Wolfowitz finally stepped forward himself on April 9, with an e-mail to the bank’s staff. While accepting “full responsibility,” for the imbroglio, he insisted that he had “acted on the advice” of the bank’s ethics committee. But Wolfowitz declined to specify exactly what that advice was —infuriating staffers further. In a statement today, he added, again vaguely: “I made a good faith effort to implement my understanding of that advice.”

By April 10, hundreds of staffers had posted angry anonymous responses to his e-mail . Among them: a complaint that staffers in the Middle East region — where Riza worked — “have had minuscule increases over the past years and been told by management that there would be no promotions (over the last 2 years) due to lack of funds.”

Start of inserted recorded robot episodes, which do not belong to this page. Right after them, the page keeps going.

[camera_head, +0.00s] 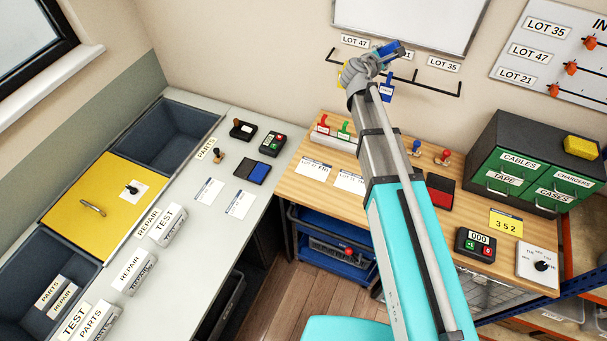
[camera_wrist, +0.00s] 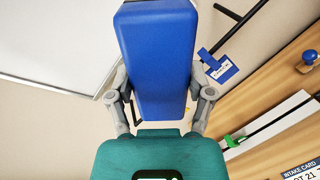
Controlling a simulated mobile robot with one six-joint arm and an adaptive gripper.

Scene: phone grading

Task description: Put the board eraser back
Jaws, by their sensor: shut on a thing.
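My gripper (camera_head: 376,56) is raised near the wall, just below the whiteboard (camera_head: 408,18) and by the black hook rail (camera_head: 432,85). It is shut on a blue block that I take for the board eraser (camera_head: 394,50). In the wrist view, the eraser (camera_wrist: 157,50) stands out between the two grey fingers of my gripper (camera_wrist: 158,85), with its blue face showing. Its far side is hidden. The lower left edge of the whiteboard (camera_wrist: 55,40) also shows there. I cannot tell whether the eraser touches anything besides the fingers.
A blue tag (camera_head: 387,90) hangs from the rail, close to my gripper. Below, the wooden bench (camera_head: 400,200) holds stamps, cards and a tag rack. A green-drawered cabinet (camera_head: 520,165) with a yellow block (camera_head: 580,147) on top stands at right. Open wall lies left of the rail.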

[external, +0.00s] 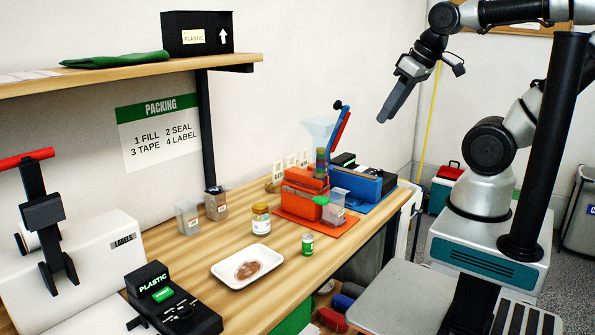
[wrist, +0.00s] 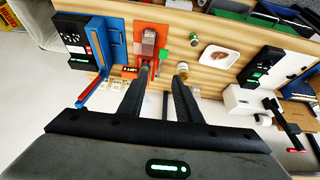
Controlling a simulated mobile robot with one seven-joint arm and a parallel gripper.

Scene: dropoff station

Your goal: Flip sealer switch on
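A blue device (external: 366,186) with a raised red-and-blue lever (external: 340,130) stands at the right end of the bench; it looks like the sealer. A black control box (wrist: 72,36) is beside its blue body (wrist: 113,42) in the wrist view, with a white dial-like face. I cannot make out a switch or its position. My gripper (external: 386,108) hangs in the air above and right of the device, touching nothing. In the wrist view my gripper (wrist: 163,72) has its two fingers apart, with nothing between them.
A red-orange stand with a funnel (external: 319,131) is left of the blue device. A shelf (external: 130,70) overhangs the back left.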

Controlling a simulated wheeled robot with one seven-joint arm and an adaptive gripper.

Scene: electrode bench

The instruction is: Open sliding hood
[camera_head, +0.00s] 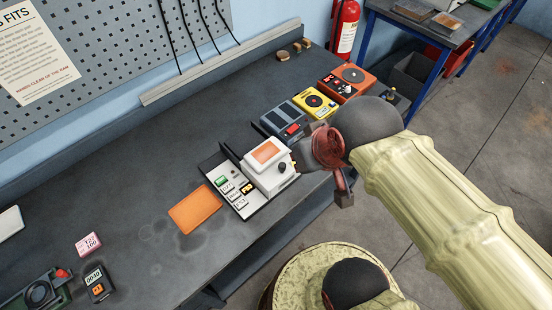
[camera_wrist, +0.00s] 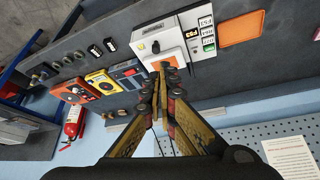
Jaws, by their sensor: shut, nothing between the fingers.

Yesterday, an exasperated Wolfowitz again dodged a series of questions by reporters. " I don't think it's fair to the rest of the [anti-poverty] agenda to take up this valuable time." But in an effort to clear his name,Wolfowitz's office requested that the bank's board make public the confidential communications between him and the ethics committee regarding Riza. To date, they have not done so.

Amid all the melodrama, the bank's frenetic rumor mill has been working in overdrive. The gossip now swirling through the bank's Washington corridors includes allegations that a very senior bank official even ordered the destruction of the Human Resources paper trail in the case. But former general counsel Danino, who appeared before the fact-finding committee on Tuesday, told FOX News he has no reason to think that's true.

"They have the paper trail," he said.

"What I saw is the complete paper trail. I have seen nothing missing."

What happens next, as Wolfowitz has said, will depend on how the bank's special investigating committee judges the situation. There was no information available as to when the committee would report—or whether that report would be made public.